Raw data >>
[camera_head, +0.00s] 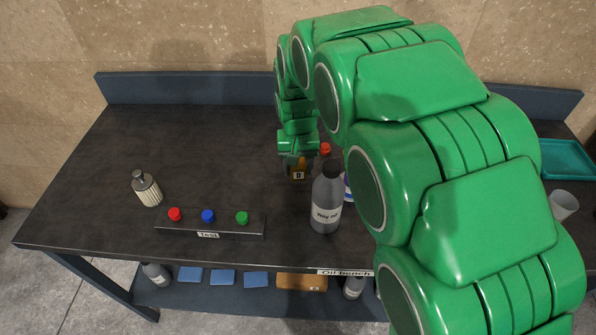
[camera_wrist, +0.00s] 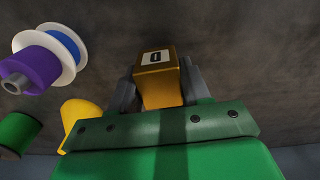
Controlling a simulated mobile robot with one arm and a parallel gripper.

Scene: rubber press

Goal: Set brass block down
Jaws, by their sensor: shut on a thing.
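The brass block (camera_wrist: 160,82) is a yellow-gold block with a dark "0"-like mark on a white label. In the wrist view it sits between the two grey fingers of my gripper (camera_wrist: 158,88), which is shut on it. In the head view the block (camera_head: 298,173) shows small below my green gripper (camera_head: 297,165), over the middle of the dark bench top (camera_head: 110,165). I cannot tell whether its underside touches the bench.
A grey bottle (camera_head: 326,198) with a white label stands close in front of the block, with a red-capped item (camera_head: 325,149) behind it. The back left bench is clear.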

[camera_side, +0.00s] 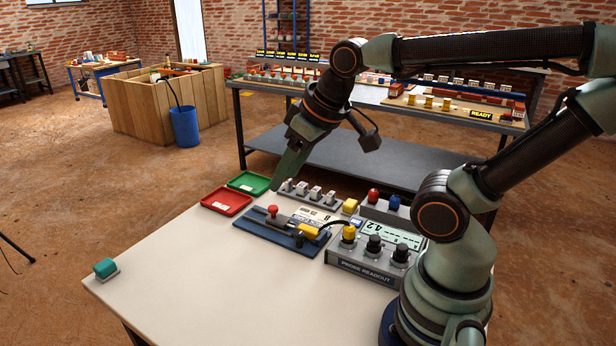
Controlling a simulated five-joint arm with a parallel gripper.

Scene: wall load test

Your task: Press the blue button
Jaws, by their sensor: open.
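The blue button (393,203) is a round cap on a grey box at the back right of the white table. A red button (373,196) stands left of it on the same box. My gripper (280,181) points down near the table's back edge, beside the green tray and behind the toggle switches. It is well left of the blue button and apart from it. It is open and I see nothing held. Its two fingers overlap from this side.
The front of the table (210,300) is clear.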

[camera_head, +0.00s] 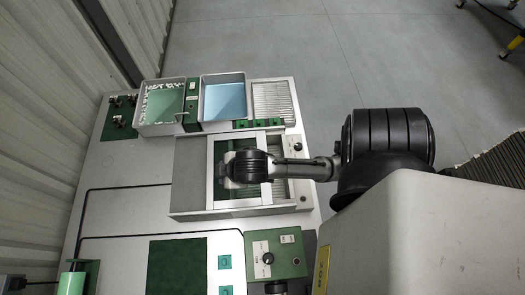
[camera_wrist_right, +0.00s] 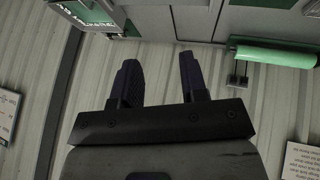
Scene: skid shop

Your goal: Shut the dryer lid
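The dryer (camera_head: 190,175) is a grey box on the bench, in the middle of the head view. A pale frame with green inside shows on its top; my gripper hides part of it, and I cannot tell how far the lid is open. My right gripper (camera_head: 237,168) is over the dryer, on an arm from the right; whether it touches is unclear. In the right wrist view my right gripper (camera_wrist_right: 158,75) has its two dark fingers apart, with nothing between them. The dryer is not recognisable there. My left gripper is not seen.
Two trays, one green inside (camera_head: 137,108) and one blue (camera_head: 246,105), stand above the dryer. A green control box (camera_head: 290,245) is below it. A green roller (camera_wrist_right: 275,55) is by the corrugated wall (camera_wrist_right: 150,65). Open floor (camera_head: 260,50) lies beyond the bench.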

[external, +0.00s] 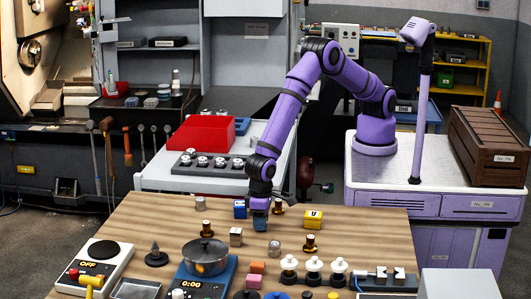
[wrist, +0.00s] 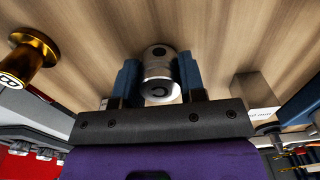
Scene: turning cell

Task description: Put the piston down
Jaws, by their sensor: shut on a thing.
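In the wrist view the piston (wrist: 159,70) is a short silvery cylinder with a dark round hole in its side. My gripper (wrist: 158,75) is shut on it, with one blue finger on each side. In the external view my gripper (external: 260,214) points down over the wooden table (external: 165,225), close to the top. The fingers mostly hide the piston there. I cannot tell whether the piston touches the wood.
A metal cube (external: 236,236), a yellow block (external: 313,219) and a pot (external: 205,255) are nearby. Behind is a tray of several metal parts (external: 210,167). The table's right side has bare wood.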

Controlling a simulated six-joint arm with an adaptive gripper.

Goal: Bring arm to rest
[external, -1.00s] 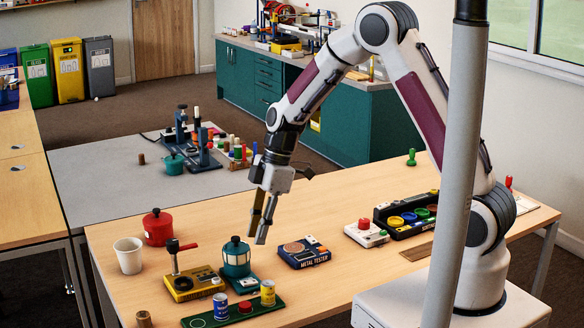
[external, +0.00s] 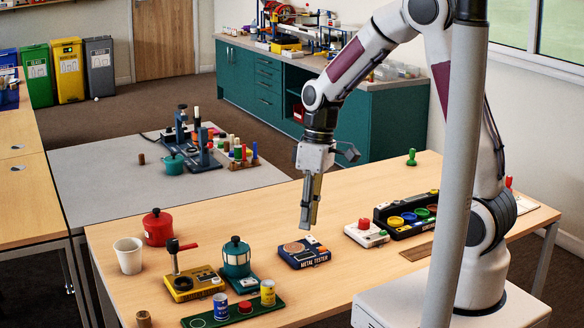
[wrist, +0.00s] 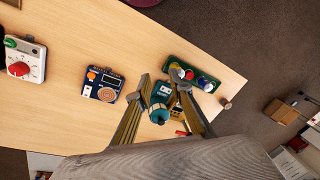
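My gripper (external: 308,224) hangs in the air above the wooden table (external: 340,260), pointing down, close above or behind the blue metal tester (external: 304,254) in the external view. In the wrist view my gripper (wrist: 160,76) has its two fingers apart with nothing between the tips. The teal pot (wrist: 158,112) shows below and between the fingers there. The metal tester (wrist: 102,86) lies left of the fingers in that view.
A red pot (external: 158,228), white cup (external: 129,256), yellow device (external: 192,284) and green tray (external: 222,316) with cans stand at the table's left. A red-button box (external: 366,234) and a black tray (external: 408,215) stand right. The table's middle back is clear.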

Objective >>
Go up to the line with "[camera_side, +0.00s]" and retype exactly from there through the line with "Your task: Press the blue button". Leave out pictures.

Complete output >>
[camera_side, +0.00s] 
Controlling a simulated five-joint arm with a parallel gripper.

Scene: wall load test

Your task: Press the blue button

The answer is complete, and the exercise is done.